A la place de François Hollande et Jean-Marc Ayrault, je serais
inquiet.
Après avoir réussi l’exploit de parler d’une même voix derrière François
Hollande pendant presque 1 an, le PS semble vouloir revenir à ses vieux démons
et en finir avec cette belle unanimité de façade.
Ca a été dit et répété, le PS ne sera pas le parti godillot du gouvernement.
D’autant plus que les actions du Gouvernement en ont déçus plus d’un. Certes,
tout le monde à l’air d’avoir enfin compris qu’il était contreproductif de
laver son linge sale en public mais il y a fort à parier que le Parti et ses
différents composants sauront faire entendre leurs voix soit directement auprès
des ministres soit par l’intermédiaire de son groupe parlementaire.

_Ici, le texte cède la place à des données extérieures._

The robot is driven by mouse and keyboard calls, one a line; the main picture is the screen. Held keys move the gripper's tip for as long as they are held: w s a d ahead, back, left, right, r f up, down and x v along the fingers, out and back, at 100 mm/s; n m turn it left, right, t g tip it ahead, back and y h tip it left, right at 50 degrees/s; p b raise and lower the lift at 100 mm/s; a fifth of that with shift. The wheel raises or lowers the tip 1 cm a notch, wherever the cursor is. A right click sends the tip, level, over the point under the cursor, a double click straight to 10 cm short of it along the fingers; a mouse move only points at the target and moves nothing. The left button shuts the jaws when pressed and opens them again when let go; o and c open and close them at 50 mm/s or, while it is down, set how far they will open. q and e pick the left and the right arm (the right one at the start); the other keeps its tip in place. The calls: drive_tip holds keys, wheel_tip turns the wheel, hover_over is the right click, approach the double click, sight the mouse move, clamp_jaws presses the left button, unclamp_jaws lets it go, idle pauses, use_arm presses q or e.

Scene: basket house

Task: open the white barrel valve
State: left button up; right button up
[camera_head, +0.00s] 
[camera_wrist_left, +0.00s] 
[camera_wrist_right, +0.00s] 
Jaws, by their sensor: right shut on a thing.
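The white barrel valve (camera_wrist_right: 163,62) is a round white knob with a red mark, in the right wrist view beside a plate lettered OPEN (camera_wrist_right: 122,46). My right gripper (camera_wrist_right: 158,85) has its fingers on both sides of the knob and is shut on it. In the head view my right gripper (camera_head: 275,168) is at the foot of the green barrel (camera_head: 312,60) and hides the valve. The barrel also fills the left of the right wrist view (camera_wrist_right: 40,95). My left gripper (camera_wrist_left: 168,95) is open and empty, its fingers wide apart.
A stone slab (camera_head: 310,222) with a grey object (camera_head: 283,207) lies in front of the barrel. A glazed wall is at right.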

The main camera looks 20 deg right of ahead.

Le Gouvernement qui a déjà du mal à faire comprendre sa politique à l'opinion, a plus que jamais besoin d'un Parti qui se fasse le relai de ses décisions. Mais pour cela encore faut-il celui-ci y adhère. Or, on ne peut pas dire que ce soit flagrant au vu des interventions qui ont émaillé le Congrés de Toulouse. En conséquence, il est à craindre que pour obtenir un véritable soutien de la part du Parti Socialiste, le Gouvernement ne soit contraint de lui faire un certain nombre de concessions et de mener une politique beaucoup plus à Gauche que ce François Hollande et jean-Marc Ayrault auraient souhaité. Et ce n'est pas une bonne nouvelle ni pour eux ni pour le France.